This is an imporovement from 2017 which is forecast to record a $1.9b surplus, but down on 2016 which recorded a $5.2b surplus.
“The main cause of the deficit was the significant pick-up in health and development expenditure, whilst corporate and personal income tax collection largely stagnated,” RHB said.
Further, RHB reported that taxes are expected to increase this year, which is driven by a rise in public expenditure for healthcare due to the country’s ageing population.
Here’s more from RHB:
Singapore’s ageing demographic is well documented, stemming from the approximately 1m baby boomers born between 1947 and 1964. The central case for justifying a tax increase is the projected increase in public expenditure – particularly healthcare – as the population ages.

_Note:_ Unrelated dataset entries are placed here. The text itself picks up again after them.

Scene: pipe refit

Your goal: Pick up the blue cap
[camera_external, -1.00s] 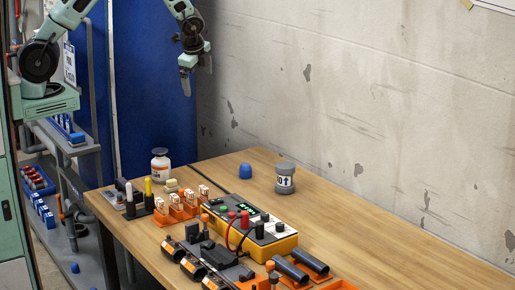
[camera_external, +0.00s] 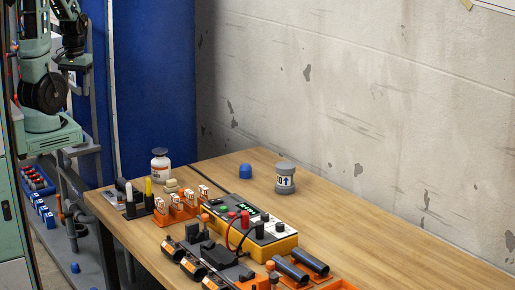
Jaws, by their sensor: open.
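A blue cap (camera_external: 245,171) stands on the wooden table near its back edge, left of a grey pipe piece. Another small blue cap-like piece (camera_external: 75,267) shows low at the left, below the table. My gripper (camera_external: 76,88) is at the upper left, away from the table and far from the cap on it. It is open, and I see nothing in it. Its fingertips are small and partly lost against the grey rail behind.
The grey pipe piece (camera_external: 285,178) stands right of the cap. A white bottle (camera_external: 160,166), a yellow meter (camera_external: 253,228) and orange holders (camera_external: 182,209) crowd the table's left and front. The table's right side (camera_external: 400,250) is clear. A wall rises behind.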

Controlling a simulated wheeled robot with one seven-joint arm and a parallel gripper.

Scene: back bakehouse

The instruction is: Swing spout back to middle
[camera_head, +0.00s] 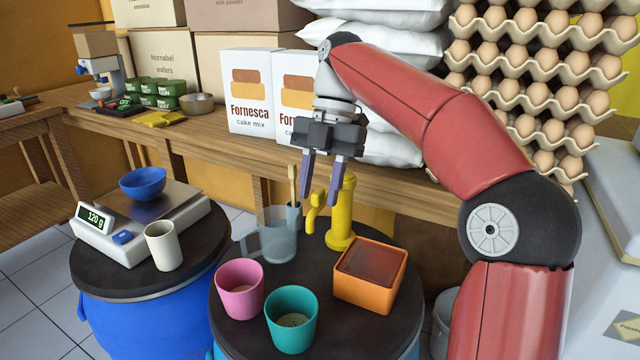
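A yellow tap (342,219) stands upright on the dark round lid of the nearer drum. Its spout (313,207) reaches left and turns down, close to the rim of a clear jug (277,243). My gripper (322,198) points down over the tap with its two purple fingers spread apart. The left finger is close to the spout and the right finger is close to the tap's post. I cannot tell whether either touches. No object shows held between the fingers.
A pink cup (239,294), a teal cup (291,325) and an orange box (360,294) stand in front of the tap. Left, a scale (106,238) bears a blue bowl (143,183), with a white cup (163,250) beside it. A wooden bench (213,146) runs behind.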

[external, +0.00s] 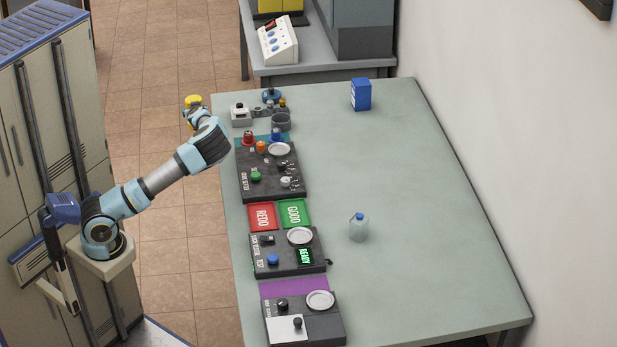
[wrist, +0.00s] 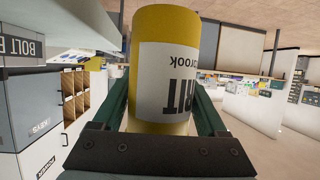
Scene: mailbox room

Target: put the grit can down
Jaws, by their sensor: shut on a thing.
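The grit can (wrist: 165,60) is a yellow cylinder with a white label reading "RIT" upside down in the wrist view. My gripper (wrist: 160,105) is shut on it, with a green finger on each side of the can. In the external view the yellow can (external: 193,101) shows at the end of my arm, beyond the table's far left corner and over the tiled floor. My fingers are mostly hidden there. The can appears to be held in the air beside the table (external: 390,180).
A blue box (external: 361,94) and a clear bottle (external: 358,228) stand farther right. Much of the table's middle and right is clear.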

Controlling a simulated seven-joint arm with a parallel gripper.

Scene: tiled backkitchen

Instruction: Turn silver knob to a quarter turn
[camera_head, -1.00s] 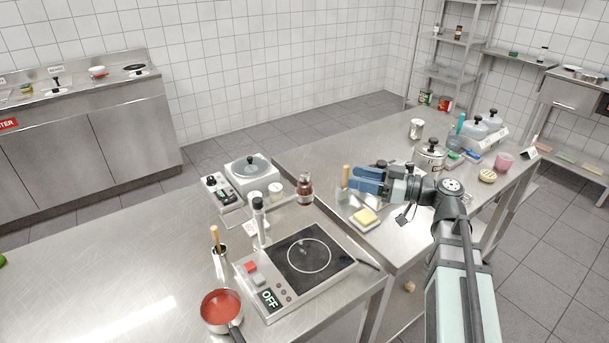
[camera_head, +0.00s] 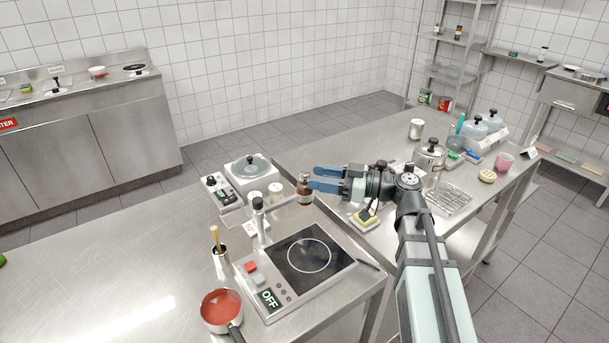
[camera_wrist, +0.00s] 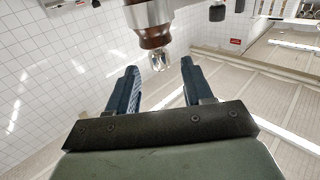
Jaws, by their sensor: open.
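My gripper (camera_head: 315,178) is open and empty, its blue fingers pointing left above the gap between the two steel tables. In the wrist view my gripper (camera_wrist: 158,68) has its fingers spread apart. I cannot make out with certainty which control is the silver knob. The hot plate (camera_head: 248,284) has small round controls (camera_head: 284,292) beside its OFF display. My fingers are well apart from both devices' controls.
A red-filled pan (camera_head: 221,308) is at the front. The left table is mostly clear.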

More pressingly, with immigration controls tightening in tandem with accelerating retirements, the labour force contracted 0.4% in 2017. Moreover, population growth has almost stagnated, while resident growth rate remains at 0.8% YoY, below the government’s 1% target for the seventh consecutive year.
However, if the years of fiscal prudence are indeed intended for a rainy day, there is a sense of “if not now, then when?”. Foreign reserves are at a historic high of USD282bn, and although retirements are set to pick up over the next decade, there is reasonable evidence to suggest that technological advancements would be there to help better mitigate the transitions in the medium term.